Spanish – Ivan Marquez, Jesus Santrich, and “El Paisa,” the critical leaders of FARC came out in a video and declared that they have taken up arms; there is no peace in Colombia, and they will continue to commit crimes. But the news is not bad for the country. At least now everyone knows the truth. It is time that criminals clarify their reality to Colombians who continue to be in a state of denial and those who intentionally insist – for monetary gain – that the Havana agreement was a success.
The published opinion is different from public opinion. What most Colombians think is one thing, and what many journalists say in the mainstream media is another. The facts show that the Havana agreement served only to put ten guerillas in Congress. Further, it convinced a portion of the population of the absurd idea that violence is not the fault of the one brandishing the rifle, but of the “far-right.” However, president Ivan Duque found it very difficult to confront the guerillas directly while the media was saying that Colombia is at peace.
Many journalists will continue to amplify the message that Marquez conveyed in the video: “they returned to arms because the government failed to comply with the agreements,” but there is no longer a reasonable way to deny that the FARC is still the same as always and has the same ringleaders.

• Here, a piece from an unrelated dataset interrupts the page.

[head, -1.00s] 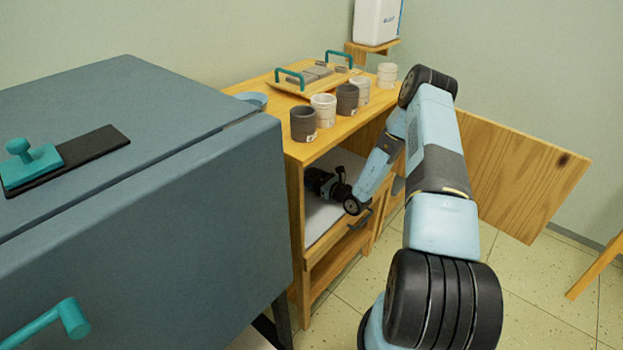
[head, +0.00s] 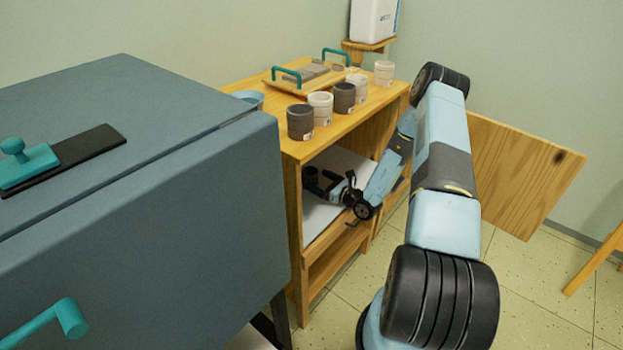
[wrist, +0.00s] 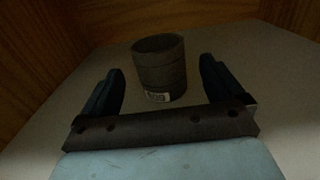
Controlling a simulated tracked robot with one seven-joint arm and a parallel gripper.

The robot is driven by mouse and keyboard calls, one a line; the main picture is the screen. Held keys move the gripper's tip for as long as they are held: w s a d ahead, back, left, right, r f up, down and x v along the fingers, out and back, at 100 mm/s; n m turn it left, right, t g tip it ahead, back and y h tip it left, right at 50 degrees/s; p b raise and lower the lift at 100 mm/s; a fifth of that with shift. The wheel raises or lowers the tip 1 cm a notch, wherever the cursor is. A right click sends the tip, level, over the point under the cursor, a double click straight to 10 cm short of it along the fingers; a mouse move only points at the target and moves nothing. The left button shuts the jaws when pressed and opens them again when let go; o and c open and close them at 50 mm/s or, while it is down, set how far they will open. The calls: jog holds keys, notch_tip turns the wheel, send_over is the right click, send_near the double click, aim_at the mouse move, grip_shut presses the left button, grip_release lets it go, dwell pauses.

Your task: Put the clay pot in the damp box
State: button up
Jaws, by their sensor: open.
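A dark clay pot (wrist: 159,70) with a small pale label stands upright on the pale floor of a wooden cabinet compartment. In the head view the pot (head: 311,176) shows small and dim, just inside the cabinet opening. My gripper (head: 324,190) reaches into the compartment at low height. In the wrist view its two dark fingers are spread wide, one on each side of the pot's line, with the pot standing between and just beyond them. No contact shows. The cabinet (head: 294,205) has its wooden door (head: 525,175) swung open; I cannot tell from any marking whether it is the damp box.
On the cabinet top stand several similar dark and pale pots (head: 300,121) and a wooden tray (head: 275,84) with teal handles. A large blue-grey box (head: 200,215) with a teal handle (head: 50,322) fills the left. Cabinet walls enclose my gripper closely.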

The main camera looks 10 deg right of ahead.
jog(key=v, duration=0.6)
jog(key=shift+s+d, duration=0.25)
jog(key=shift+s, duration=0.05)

They continue to kill and commit crimes.
Now the ball is in the president’s court. The guerillas have already made their move by coming out and declaring that they are still a terrorist group. Duque has to decide if he wants to be remembered in history as the president who let FARC take over the country or whether he wants to make a place for himself next to Alvaro Uribe Velez and be remembered in historical records like the one who stopped the destruction of Colombia.
It is unfair that we even have to remind the president of this. A few years later, no one is going to say, “the Supreme Court released Santrich and let him return to the forest to commit crimes” or “the Special Jurisdiction for Peace allowed those who raped minors to have a seat to write the laws of the country.” The world will say Ivan Duque let Santrich, Marquez, and the other FARC members free, humiliate all Colombians by sitting in Congress, and they go about their business without anyone confronting them.
The events of the near future will not be easy. Alvaro Uribe Velez had to face many challenges when he took oath as president with the promise to combat the guerillas who were about to be taken to the nation’s capital. FARC has all the hectares of coca and the money that it brings along with representation in Congress. Today, FARC announced its new strategy: a plan of terror that can be confronted only by an iron-willed person.
“Unlike the phoenix, this insurgency does not rise from the ashes to continue operating in the depths of the remote jungle. The target is not the soldier or the police, the officer, or the non-commissioned officer respectful of popular interests; it will be the oligarchy,” Marquez said in this week’s speech.
The implication is that FARC will no longer focus on the war in the mountains; they now threaten the civilian population.
What is the oligarchy for the FARC? They talk about business owners and people with social recognition, but also about the ordinary people who go to the Andino shopping mall in Bogota and have lunch in a good restaurant. Broadly, they talk about urban terrorism, an issue on which the ELN is an expert, and it is no coincidence that Marquez says that now the FARC will work together with the other guerrilla group.
FARC’s objective is to jeopardize everyone’s sense of safety. They want people in cities to be afraid of being out in the streets. FARC wants to overthrow Duque and ensure that the left comes to power. They get the help of journalists and opinion writers who will insist that the deaths are not the fault of the murderers but of those who refuse to kneel.
In his speech, Marquez says that the only way to “build peace on these gloomy ruins” is with the “installation of a new government in the palace of Nariño.”
How is President Duque going to react if the FARC fulfills its threats and engages in urban terrorism? How is he going to handle popular discontent and the opinion of journalists saying that what is happening is his fault for not “complying with agreements.” If he becomes complacent, if he retreats, he will have lost.
FARC’s strategy of causing terror in the cities and thus increasing discontent with the president is accompanied by weakening the economy by attacking investment, threatening business owners.
Marquez said that “the only valid taxation would be the one working to finance the revolution – the one applied to the illegal economies and the multinationals that plunder our wealth.”
Concerning the Colombian businessmen, they assure that “they will prioritize dialogue to seek their contribution to the progress of rural and urban communities.”
The president must prepare for what is to come. FARC criminals are clear that they want to weaken the economy, generate fear and social discontent, and take advantage of the already popular discourse that the guerrillas are still alive because of the right.
The guerillas have given a clear signal that they are not going to stop until they hold power. There are only two options: to fight them or hand over power to them and starve under socialism.
This does not mean that you cannot negotiate with those who want to surrender, nor does it mean that you have to attack those who have already laid down their arms, and it does not mean that you have to refuse, for example, a transitional justice system to prosecute former guerrillas. All this is possible, but we must do it in the right way, without humiliating ourselves, and without handing over the country.
It’s not easy, but it can be done. We already did it once. The FARC that Juan Manuel Santos faced, after two periods of Uribe’s democratic security, was a residual and completely weakened group. President Duque must muster the courage. The majority of Colombians will support him and thank him, just as we continue to thank Uribe for what he did at the time.